EXERCISE GOAL
Give the material again in full, matching it exactly.

=-=-=

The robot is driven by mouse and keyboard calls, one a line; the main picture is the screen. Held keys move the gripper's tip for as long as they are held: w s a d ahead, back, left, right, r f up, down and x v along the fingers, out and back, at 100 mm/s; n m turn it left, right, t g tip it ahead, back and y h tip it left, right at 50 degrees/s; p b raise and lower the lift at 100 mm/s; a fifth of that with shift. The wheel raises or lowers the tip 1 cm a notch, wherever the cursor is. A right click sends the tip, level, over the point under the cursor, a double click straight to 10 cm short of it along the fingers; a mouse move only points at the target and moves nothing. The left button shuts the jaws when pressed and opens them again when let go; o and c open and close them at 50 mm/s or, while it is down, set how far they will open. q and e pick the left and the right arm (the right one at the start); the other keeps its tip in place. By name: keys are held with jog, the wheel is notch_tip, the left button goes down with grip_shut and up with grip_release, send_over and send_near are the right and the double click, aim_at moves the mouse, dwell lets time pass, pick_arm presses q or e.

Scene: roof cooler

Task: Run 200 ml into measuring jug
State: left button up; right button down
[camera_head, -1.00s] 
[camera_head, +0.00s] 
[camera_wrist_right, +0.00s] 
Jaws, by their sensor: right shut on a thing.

=-=-=

FULL ANSWER
The robot is driven by mouse and keyboard calls, one a line; the main picture is the screen. Held keys move the gripper's tip for as long as they are held: w s a d ahead, back, left, right, r f up, down and x v along the fingers, out and back, at 100 mm/s; n m turn it left, right, t g tip it ahead, back and y h tip it left, right at 50 degrees/s; p b raise and lower the lift at 100 mm/s; a fifth of that with shift. The wheel raises or lowers the tip 1 cm a notch, wherever the cursor is. A right click sends the tip, level, over the point under the cursor, a double click straight to 10 cm short of it along the fingers; a mouse move only points at the target and moves nothing. The left button shuts the jaws when pressed and opens them again when let go; o and c open and close them at 50 mm/s or, while it is down, set how far they will open. q and e pick the left and the right arm (the right one at the start); the other keeps its tip in place. By name: keys are held with jog, the wheel is notch_tip, the left button goes down with grip_shut and up with grip_release, send_over and send_near are the right and the double click, aim_at moves the mouse, dwell lets time pass, pick_arm presses q or e.

Scene: roof cooler

Task: Run 200 ml into measuring jug
State: left button up; right button down
[camera_head, -1.00s] 
[camera_head, +0.00s] 
[camera_wrist_right, +0.00s] 
Jaws, by their sensor: right shut on a thing.

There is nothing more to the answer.